Given material:
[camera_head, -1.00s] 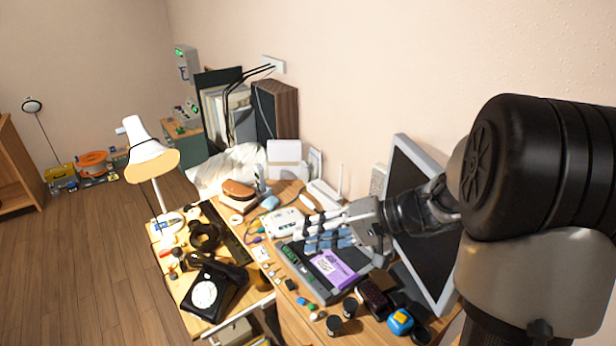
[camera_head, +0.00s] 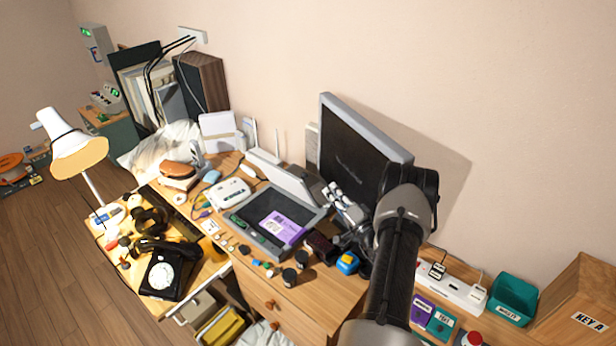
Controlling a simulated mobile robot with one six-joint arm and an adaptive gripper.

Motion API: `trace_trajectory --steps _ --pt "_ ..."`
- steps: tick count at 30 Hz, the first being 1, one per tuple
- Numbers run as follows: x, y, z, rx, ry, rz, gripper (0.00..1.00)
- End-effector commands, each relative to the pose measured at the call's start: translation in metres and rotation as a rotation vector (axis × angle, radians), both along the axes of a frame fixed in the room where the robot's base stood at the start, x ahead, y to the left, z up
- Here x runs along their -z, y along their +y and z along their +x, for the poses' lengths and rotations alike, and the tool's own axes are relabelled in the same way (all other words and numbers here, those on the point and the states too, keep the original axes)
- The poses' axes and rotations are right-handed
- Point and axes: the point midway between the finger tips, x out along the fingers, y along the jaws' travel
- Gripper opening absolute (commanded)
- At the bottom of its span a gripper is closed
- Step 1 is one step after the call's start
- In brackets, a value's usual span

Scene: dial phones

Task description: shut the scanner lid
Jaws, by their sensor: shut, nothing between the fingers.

What to work on:
Skip the pictures and restate exactly the lines from the beginning of the listing to the line with "Task description: shut the scanner lid", that line included.

Result of this task:
[camera_head, -1.00s] 
[camera_head, +0.00s] 
Controlling a simulated mobile robot with one six-joint arm and an adaptive gripper.

Motion API: `trace_trajectory --steps _ --pt "_ ..."`
- steps: tick count at 30 Hz, the first being 1, one per tuple
- Numbers run as follows: x, y, z, rx, ry, rz, gripper (0.00..1.00)
- End-effector commands, each relative to the pose measured at the call's start: translation in metres and rotation as a rotation vector (axis × angle, radians), both along the axes of a frame fixed in the room where the robot's base stood at the start, x ahead, y to the left, z up
- Here x runs along their -z, y along their +y and z along their +x, for the poses' lengths and rotations alike, and the tool's own axes are relabelled in the same way (all other words and numbers here, those on the point and the states too, keep the original axes)
- The poses' axes and rotations are right-handed
- Point and axes: the point midway between the finger tips, x out along the fingers, y along the jaws' travel
- Gripper opening absolute (commanded)
- At the bottom of its span a gripper is closed
- Step 1 is one step after the call's start
- In brackets, a value's usual span

Scene: dial phones

Task description: shut the scanner lid

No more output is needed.